At the strategic level, I wonder if these spots are barking up the right tree. I totally get the thinking, we can’t argue gay marriage in North Carolina, we’ll never win, so let’s make it about straight folks, real North Carolinians who will lose their rights. We’ll get them on self interest. Shoot, even as I write the argument down it’s compelling, and I could see myself falling down a similar rabbit hole.

But while it’s compelling, I’m not sure it’s right (funny thing about being wrong, it feels just like being right… until the moment you realize you’re wrong). First off people vote on values, they vote on emotion, they don’t vote on rational self interest. Secondly, there’s been some pretty interesting research that you don’t move people when you talk about gay marriage as a rights issue.  People don’t get married for their partners benefits, they get married because they love each other, they get married to make a commitment to that love, they get married to spent their lives together — not to spend their insurance coverage.

So I wonder if the Protect NC Families is miscalculating. I’m sure on a poll this message drives voters, but in the real world, I wonder if it’s a dead end — especially to the extent that the Amendment is associated with gay marriage in the mind of voters. It’s sort of pulling a bait and switch, don’t think of an elephant kind of trick.

Compare those ads with this one from New York:

This ad takes the point of view of straight people, but does it in the context of a mother’s love for her child, and her approval of her son’s love for another man. That’s a pretty powerful message, and it doesn’t risk alienating voters. I wonder if these ads are just being too cute with this issue instead of trying to deal with it head on.

I love the smell of desperation in the morning….

April 6, 2012

Sometimes it’s hard to write about bad ads, sometimes it just makes me angry ,or makes me feel like I’m repeating myself. But sometimes an ad is so bad and cliche, well it just tickles me:

In what has got to be seen as one of the worst campaigns of the year so far, Dick Lugar comes up with one of hte most cliche and desperate ads of the year. Lugar you may know has taken heat for basically living in DC for 36 years while representing the state of Indiana.That probably wouldn’t be so bad, but it only reinforces a growing image among conservatives and votrs in general that Lugar is out of touch. So in this context a little political aikido would be perfect.

This ad feels less like Aikido and more like… Inspector Clouseau. First off all, I was confused, “Washington Outside Groups”? It’s a strange turn of phrase, usually we’re worried about inside groups, what they mean is groups from Washington, outside of Indiana, but the phrase is awkard enough that it wasn’t clear to me at first.

The next point that struck me as odd was the attack itself. Murdock is saying he’s going to get national money, I guess if you’re Dick Lugar and people think you’re not in touch with the state that might be an issue, but I wonder if it’s too inside baseball for most voters to really care. Inside baseball is a term we use from time to time, it means, focusing on the internal politics of a situation, how you make the sausage — the kind of stuff that political junkies love.

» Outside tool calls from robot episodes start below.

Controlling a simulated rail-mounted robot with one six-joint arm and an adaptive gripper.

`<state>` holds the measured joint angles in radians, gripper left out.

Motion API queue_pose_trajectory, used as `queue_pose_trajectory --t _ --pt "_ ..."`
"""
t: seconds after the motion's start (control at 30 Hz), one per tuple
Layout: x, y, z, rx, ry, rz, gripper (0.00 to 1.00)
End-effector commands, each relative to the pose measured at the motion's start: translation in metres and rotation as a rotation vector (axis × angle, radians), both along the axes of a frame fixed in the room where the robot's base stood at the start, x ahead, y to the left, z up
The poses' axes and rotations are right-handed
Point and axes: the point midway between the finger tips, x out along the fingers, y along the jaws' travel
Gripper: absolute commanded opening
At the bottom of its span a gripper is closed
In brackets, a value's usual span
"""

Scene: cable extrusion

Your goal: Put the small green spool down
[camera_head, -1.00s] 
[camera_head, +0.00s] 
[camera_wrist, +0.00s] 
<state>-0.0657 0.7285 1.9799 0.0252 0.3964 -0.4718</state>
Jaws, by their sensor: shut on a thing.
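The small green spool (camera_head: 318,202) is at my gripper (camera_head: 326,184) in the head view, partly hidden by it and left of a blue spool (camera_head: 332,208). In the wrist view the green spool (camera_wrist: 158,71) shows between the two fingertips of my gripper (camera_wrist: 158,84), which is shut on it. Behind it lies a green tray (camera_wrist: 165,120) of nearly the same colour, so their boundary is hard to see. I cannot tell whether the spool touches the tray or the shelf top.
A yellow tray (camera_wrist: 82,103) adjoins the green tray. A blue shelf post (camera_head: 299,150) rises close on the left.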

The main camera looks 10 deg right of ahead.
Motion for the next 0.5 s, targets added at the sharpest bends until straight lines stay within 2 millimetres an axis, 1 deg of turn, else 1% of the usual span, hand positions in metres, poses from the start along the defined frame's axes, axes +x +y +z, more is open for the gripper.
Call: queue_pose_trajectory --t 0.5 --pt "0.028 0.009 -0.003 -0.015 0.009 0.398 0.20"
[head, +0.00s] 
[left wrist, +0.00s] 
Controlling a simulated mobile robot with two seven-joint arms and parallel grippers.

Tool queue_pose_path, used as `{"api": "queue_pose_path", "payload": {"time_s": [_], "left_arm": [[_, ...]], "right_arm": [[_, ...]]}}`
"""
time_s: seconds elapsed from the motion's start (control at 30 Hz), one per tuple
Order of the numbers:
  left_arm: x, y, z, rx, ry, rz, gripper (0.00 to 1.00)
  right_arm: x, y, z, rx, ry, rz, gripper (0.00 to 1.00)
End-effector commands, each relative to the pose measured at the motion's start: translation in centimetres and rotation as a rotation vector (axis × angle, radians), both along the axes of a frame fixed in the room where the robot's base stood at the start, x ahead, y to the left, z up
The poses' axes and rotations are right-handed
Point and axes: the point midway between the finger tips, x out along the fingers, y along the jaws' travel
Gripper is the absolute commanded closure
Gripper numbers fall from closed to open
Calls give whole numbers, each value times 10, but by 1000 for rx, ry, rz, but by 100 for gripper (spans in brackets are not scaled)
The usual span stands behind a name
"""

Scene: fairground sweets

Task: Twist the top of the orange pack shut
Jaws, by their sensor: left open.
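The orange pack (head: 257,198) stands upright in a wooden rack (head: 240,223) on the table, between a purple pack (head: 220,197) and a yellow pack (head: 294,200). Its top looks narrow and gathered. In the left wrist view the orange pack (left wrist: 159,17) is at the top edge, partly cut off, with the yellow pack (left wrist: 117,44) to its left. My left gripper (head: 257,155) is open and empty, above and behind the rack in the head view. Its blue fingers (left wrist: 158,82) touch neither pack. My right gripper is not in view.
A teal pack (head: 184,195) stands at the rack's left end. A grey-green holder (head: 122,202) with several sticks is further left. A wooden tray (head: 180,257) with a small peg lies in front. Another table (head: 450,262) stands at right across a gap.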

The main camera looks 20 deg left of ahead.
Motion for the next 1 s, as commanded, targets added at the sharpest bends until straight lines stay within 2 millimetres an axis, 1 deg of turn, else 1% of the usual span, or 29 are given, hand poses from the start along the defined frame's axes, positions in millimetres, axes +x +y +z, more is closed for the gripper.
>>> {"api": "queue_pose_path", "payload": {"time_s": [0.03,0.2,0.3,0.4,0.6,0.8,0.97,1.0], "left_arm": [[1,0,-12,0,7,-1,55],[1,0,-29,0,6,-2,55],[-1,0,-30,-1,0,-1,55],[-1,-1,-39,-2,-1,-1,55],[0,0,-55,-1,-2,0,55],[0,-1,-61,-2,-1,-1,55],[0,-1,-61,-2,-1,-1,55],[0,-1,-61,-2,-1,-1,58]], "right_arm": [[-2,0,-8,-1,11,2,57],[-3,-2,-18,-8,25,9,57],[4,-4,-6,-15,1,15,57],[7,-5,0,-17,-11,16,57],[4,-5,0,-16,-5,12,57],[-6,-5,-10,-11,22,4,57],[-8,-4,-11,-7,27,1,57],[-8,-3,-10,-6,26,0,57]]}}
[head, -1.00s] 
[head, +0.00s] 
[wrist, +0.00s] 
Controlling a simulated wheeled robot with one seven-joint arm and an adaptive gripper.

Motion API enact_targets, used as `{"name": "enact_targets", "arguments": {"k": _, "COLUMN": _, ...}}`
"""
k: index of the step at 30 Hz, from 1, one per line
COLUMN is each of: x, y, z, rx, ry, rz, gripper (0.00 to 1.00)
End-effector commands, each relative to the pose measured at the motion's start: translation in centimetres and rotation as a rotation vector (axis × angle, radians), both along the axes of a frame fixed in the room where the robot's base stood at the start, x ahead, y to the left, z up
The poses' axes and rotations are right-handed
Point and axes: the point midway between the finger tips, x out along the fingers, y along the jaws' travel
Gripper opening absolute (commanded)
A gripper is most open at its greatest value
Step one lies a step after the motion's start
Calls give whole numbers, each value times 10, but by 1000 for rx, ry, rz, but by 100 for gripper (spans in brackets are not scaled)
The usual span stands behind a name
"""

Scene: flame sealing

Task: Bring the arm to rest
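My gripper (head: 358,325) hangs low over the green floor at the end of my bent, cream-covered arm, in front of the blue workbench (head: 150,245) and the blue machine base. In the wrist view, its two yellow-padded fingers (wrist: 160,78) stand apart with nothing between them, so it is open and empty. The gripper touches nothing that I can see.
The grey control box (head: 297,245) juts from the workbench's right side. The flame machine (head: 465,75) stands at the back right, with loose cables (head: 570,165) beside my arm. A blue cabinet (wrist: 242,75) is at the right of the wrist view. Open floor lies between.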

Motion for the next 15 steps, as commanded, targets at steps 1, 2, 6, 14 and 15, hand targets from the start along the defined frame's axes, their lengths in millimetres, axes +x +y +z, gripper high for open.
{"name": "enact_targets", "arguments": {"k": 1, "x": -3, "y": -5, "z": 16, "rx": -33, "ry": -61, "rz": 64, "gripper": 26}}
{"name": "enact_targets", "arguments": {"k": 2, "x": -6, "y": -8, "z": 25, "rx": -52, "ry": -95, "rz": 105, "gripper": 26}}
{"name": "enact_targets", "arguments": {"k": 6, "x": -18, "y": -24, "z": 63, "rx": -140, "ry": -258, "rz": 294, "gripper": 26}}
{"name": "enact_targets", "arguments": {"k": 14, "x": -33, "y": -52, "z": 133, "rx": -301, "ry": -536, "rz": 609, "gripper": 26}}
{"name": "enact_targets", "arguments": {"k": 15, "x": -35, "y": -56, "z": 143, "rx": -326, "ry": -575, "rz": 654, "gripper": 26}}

But most voters really don’t care about inside politics, it feels, well, too political to them. They can be made to care if the inside baseball attack somehow resonates back to the story they already believe.

Finally let’s talk about cliche. The music the voice over are so over the top, it really feels like the “Mickey Mouse” politics it talks about in the ad. Cliche can be useful, but in this case it just weighs the ad down. It’s so overtly negative that it leaves the viewer no place to go, no room to put themselves into the ad emotionally.

So let’s see we got awkward phrasing of an inside baseball attack that presented in a very cliche execution… what’s that leave us with? Desperation. I read a study that said most casualties in combat don’t happen during the combat itself, but during the retreat. One side starts to retreat, and suddenly the retreat turns into a route. Desperation is a bit like that. This ad wants to present strength, but really it only represent’s Lugar’s weakness.